→ REQUIREMENTS:
Each line that holds the word "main" counts once; report the total and nothing else.

(Records contained in a dataset)
■ ■ ■
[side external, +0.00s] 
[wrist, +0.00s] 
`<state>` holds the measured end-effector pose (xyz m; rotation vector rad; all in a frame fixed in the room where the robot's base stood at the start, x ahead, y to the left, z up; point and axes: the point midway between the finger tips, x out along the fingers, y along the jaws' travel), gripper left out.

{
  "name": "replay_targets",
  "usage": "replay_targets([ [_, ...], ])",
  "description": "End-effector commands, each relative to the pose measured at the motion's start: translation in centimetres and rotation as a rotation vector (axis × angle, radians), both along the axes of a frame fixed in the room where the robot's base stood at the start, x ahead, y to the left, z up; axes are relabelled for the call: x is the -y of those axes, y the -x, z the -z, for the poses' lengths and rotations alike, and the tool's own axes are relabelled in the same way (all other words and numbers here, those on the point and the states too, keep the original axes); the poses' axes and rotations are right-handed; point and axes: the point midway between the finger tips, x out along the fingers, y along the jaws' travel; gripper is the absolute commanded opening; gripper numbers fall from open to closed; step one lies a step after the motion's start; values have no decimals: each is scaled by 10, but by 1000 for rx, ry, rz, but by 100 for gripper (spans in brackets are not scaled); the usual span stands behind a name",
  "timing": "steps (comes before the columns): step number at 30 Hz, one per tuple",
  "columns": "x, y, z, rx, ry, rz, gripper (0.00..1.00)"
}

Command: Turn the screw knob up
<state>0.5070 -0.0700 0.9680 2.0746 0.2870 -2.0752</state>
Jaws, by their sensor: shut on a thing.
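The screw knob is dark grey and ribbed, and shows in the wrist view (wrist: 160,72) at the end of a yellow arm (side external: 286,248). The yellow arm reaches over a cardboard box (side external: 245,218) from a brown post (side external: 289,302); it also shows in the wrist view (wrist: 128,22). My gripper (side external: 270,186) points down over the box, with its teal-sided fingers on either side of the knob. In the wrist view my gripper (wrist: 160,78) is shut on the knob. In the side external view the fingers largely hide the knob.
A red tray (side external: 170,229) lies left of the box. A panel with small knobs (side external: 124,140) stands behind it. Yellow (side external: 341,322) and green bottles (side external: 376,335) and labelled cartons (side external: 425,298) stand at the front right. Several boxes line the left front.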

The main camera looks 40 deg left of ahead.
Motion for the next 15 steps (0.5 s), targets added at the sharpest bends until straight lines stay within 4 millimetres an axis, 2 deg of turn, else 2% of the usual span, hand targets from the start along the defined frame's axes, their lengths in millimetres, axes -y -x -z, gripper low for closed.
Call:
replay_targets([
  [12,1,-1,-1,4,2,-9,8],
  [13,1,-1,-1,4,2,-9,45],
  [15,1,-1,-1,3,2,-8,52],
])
■ ■ ■
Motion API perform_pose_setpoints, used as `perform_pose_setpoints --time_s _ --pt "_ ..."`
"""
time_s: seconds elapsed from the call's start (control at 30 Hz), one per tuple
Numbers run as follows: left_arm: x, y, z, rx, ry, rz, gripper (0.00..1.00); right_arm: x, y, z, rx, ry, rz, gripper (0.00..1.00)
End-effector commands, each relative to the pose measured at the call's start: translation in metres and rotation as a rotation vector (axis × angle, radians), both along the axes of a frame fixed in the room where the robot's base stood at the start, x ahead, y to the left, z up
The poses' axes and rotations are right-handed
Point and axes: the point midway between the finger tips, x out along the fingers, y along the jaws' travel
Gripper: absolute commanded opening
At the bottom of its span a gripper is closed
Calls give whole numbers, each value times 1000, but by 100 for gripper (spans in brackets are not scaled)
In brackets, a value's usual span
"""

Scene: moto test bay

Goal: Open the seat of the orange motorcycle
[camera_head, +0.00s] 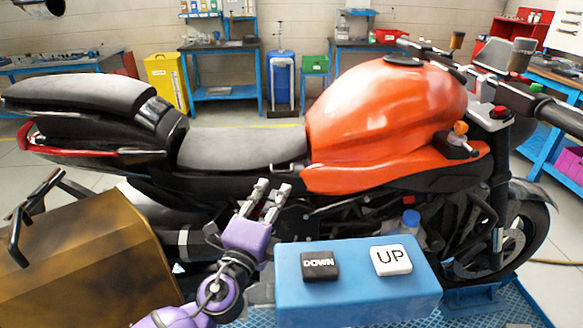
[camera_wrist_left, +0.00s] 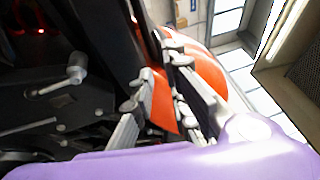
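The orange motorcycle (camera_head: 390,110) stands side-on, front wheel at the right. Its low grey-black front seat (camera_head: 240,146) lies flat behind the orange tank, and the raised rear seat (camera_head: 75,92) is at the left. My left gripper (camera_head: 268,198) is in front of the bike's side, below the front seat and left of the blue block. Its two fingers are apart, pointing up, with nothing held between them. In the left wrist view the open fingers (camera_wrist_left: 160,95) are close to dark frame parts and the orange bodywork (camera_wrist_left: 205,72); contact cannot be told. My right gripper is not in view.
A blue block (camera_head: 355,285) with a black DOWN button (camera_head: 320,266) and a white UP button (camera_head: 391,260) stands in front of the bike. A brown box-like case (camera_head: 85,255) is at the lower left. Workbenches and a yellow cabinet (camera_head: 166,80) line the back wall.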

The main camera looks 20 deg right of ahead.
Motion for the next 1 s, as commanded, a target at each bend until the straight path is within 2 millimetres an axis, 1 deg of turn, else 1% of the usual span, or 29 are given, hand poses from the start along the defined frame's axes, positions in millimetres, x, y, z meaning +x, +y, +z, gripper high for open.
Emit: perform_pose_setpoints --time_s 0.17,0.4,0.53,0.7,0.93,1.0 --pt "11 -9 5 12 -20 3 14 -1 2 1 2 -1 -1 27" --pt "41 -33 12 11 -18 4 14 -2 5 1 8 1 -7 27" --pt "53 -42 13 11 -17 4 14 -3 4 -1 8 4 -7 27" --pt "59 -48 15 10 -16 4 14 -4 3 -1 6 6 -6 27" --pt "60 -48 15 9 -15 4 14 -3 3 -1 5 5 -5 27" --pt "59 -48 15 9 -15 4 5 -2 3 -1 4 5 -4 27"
■ ■ ■
→ RESPONSE TO THIS TASK:
2